# [Given problem]
Reproduce exactly the section that begins at the line containing "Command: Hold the" and ends at the line containing "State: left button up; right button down", both lines included; omit all other lines.

[Robot state and action records]
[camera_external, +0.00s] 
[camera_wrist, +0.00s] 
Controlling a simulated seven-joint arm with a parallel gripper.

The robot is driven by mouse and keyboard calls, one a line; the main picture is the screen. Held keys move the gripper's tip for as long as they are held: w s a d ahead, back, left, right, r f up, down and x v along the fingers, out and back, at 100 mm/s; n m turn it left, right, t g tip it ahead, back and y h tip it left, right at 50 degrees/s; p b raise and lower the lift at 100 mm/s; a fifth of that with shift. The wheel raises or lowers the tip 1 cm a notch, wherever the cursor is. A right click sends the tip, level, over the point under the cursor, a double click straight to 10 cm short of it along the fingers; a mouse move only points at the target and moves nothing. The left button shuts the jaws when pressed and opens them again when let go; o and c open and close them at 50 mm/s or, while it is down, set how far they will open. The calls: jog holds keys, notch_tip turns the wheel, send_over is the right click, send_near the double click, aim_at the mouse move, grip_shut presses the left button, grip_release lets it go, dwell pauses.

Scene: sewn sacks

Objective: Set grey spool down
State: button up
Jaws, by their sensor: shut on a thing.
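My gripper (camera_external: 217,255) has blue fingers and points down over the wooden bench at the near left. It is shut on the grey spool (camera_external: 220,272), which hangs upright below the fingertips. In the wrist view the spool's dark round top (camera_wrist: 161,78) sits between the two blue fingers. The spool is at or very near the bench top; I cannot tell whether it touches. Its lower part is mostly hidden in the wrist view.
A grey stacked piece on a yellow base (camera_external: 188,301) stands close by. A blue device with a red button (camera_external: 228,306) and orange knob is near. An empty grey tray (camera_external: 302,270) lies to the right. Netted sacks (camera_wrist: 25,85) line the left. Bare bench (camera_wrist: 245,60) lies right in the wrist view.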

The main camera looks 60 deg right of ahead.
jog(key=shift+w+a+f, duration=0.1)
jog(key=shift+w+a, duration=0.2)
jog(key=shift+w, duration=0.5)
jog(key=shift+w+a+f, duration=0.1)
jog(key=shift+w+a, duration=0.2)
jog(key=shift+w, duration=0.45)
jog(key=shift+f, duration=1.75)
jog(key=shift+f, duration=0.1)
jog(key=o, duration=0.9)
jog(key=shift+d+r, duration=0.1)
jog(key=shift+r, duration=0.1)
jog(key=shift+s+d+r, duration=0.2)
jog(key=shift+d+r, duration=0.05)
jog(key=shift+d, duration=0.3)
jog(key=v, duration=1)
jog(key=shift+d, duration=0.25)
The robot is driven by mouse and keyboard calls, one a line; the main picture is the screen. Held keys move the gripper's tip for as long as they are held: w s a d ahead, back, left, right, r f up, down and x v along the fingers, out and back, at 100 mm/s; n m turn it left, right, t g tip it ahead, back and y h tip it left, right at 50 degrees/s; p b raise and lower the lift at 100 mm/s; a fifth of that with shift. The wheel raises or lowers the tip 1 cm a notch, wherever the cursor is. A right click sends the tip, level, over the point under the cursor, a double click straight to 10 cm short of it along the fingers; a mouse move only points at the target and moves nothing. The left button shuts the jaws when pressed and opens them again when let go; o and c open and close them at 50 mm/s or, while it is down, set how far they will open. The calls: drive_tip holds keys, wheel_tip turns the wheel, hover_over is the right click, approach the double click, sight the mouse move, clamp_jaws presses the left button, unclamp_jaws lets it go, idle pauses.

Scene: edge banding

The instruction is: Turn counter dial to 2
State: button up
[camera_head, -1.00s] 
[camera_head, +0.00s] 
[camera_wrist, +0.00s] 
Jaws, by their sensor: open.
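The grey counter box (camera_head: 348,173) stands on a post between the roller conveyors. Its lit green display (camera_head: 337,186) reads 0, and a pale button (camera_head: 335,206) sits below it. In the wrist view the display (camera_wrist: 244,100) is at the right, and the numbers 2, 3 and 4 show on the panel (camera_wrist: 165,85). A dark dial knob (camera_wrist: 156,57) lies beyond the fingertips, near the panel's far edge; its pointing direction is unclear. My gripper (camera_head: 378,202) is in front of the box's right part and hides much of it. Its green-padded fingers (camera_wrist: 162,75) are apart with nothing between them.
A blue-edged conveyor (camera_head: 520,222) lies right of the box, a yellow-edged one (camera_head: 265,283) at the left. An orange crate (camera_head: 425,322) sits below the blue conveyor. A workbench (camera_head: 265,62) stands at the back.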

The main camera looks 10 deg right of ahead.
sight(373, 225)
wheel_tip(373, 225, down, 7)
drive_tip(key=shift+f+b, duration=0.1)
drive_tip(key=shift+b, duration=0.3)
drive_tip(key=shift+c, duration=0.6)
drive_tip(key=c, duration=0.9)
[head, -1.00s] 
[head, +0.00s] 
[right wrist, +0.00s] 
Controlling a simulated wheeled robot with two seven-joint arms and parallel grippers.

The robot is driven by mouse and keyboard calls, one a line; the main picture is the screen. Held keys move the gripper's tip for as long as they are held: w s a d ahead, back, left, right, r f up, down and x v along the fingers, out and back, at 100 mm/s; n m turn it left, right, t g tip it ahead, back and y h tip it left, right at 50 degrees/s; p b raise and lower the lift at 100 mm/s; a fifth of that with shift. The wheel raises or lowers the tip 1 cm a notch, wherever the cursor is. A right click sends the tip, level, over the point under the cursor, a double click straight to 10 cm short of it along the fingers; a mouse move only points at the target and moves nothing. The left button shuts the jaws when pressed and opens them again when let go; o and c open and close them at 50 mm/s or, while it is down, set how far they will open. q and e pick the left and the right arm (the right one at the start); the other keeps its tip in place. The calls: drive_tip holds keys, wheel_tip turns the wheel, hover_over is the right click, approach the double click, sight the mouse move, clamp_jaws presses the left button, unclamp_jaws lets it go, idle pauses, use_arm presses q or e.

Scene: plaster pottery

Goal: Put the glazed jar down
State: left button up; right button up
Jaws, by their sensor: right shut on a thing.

==

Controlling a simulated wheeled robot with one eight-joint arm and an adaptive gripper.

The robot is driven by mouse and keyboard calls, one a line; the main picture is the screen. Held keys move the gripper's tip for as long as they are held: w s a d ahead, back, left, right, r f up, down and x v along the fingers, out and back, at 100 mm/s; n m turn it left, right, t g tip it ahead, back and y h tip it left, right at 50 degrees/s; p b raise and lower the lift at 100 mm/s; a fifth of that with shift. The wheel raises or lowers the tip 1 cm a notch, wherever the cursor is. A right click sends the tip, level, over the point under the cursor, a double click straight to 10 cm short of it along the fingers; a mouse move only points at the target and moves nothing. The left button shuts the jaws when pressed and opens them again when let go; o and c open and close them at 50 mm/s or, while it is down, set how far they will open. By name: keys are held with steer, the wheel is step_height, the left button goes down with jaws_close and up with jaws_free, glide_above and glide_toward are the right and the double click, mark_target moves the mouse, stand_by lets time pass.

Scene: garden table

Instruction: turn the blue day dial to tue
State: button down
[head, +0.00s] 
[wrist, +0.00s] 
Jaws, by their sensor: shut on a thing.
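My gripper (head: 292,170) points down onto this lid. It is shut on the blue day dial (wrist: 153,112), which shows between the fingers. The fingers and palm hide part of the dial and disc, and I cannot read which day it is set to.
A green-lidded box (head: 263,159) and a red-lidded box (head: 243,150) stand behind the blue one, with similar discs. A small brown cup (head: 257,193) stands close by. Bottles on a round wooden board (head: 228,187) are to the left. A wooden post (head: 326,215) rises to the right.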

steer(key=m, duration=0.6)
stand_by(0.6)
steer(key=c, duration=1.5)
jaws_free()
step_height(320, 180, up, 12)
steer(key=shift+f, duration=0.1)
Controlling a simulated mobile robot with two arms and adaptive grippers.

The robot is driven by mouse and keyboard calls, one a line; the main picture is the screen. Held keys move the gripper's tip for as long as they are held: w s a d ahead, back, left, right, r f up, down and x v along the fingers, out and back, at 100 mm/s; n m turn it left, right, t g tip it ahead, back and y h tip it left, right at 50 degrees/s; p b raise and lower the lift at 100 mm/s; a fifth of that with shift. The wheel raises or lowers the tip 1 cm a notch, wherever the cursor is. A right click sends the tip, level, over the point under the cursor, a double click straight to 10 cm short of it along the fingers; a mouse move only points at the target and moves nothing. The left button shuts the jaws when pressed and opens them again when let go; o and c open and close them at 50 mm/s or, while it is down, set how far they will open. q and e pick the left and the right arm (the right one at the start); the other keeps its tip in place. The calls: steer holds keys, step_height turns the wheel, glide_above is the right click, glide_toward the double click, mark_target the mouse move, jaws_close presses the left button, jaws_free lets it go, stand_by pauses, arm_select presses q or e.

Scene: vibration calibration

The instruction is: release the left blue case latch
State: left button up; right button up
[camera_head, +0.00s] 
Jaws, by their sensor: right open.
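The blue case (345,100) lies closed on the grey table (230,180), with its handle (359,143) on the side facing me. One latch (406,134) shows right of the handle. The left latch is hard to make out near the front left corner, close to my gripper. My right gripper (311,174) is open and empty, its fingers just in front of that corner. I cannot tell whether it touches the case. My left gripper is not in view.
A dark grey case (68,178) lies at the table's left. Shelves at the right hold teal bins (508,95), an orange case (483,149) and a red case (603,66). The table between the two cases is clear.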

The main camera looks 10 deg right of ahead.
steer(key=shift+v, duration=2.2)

==

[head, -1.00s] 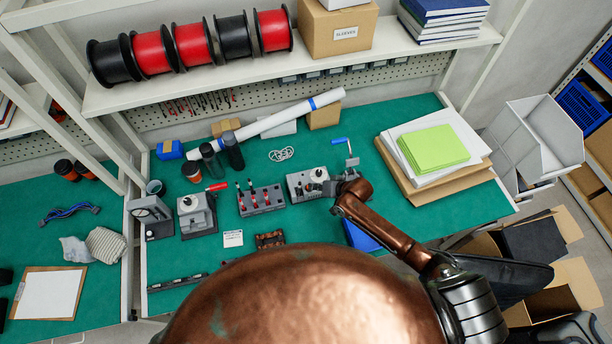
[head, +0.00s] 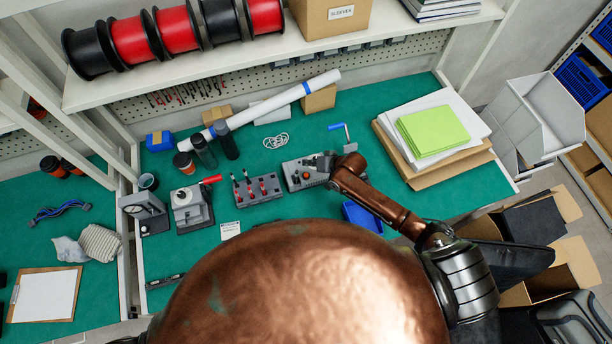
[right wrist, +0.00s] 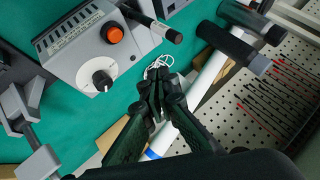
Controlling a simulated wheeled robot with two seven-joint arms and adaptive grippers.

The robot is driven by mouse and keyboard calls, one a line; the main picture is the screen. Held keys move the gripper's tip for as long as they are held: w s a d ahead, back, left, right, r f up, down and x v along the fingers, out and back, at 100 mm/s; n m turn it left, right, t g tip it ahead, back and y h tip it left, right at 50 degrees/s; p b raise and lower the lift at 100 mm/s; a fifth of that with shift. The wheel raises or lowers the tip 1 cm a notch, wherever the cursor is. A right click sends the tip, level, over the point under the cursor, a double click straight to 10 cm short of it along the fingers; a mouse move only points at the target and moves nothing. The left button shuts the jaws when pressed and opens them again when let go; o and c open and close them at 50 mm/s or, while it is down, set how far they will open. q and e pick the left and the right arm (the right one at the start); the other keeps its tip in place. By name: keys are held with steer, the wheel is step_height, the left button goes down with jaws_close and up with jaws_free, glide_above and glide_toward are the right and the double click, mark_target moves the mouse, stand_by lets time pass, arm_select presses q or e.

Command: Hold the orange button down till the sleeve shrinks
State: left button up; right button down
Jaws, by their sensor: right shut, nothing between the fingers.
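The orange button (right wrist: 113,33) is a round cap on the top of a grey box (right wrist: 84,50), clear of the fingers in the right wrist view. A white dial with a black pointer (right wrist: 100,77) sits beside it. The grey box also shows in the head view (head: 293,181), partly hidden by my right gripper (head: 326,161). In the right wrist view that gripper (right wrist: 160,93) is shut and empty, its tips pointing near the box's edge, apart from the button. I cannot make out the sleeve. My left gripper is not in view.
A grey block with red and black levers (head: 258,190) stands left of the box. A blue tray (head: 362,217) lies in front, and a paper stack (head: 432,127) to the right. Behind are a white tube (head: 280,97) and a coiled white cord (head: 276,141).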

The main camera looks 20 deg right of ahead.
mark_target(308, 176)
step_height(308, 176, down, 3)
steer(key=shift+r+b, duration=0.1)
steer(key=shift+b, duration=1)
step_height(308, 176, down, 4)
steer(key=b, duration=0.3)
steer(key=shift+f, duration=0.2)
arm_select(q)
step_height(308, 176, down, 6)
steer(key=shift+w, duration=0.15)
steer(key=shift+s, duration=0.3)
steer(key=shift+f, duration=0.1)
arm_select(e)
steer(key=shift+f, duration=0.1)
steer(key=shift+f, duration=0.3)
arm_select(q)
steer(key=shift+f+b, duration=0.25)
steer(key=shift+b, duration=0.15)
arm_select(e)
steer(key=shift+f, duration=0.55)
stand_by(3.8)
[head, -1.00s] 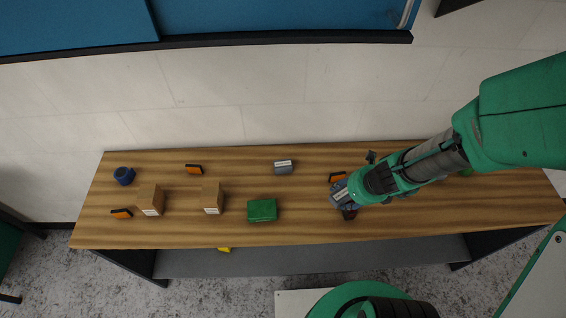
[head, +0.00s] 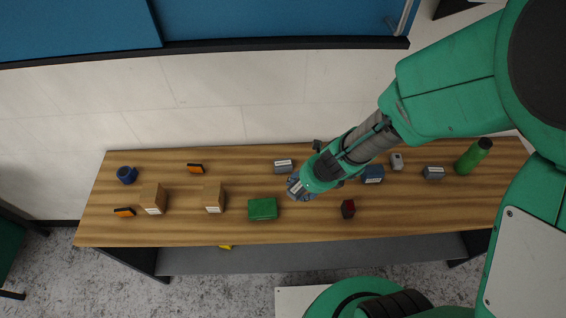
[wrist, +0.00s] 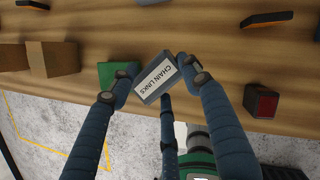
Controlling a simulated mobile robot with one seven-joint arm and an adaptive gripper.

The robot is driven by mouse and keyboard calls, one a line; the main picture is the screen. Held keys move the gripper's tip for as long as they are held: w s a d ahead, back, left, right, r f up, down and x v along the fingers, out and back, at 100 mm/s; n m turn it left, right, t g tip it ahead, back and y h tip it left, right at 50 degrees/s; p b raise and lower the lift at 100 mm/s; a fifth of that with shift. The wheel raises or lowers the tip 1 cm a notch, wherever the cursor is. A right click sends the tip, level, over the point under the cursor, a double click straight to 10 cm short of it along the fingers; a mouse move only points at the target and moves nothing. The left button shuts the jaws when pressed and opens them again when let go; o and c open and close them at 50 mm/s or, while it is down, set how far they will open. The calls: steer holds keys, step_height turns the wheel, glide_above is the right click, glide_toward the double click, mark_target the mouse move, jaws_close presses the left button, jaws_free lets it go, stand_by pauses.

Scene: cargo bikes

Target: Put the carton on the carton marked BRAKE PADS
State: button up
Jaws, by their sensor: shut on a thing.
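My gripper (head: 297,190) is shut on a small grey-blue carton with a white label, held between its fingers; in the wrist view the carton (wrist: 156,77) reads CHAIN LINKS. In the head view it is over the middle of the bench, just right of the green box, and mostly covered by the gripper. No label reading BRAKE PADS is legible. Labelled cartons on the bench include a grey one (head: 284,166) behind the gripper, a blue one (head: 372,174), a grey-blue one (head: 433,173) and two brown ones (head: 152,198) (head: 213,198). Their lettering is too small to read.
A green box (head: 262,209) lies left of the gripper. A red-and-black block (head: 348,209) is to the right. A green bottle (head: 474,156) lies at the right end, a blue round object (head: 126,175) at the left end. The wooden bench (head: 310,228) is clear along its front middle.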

# [Answer to the problem]
Command: Hold the orange button down till the sleeve shrinks
State: left button up; right button down

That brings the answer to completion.